-- start Dataset excerpt --
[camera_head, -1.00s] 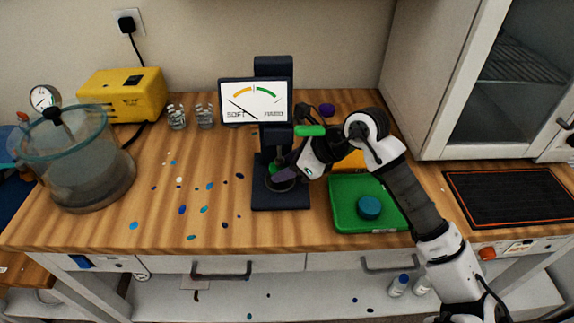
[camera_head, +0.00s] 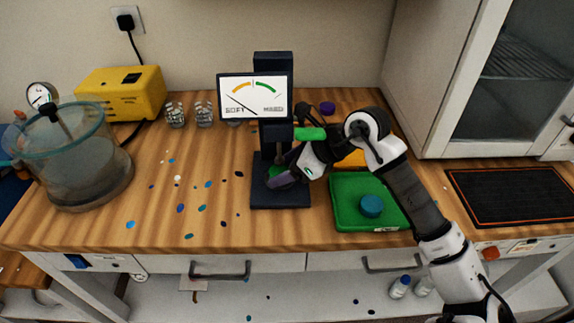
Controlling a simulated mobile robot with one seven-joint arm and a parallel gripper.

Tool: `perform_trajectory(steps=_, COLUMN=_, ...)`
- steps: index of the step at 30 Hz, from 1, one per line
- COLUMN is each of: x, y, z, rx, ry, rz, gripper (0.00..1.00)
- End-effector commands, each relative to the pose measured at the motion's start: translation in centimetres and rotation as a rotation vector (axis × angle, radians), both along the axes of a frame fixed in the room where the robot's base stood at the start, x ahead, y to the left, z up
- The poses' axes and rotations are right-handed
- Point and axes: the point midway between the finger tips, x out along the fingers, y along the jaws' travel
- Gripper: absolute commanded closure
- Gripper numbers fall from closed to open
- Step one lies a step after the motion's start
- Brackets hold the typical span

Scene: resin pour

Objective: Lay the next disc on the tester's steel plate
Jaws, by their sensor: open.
-- end Dataset excerpt --
_What you are asked to do_: Count the lines of the data that contain the string "open", and reply with that number alone.

_Solution_: 2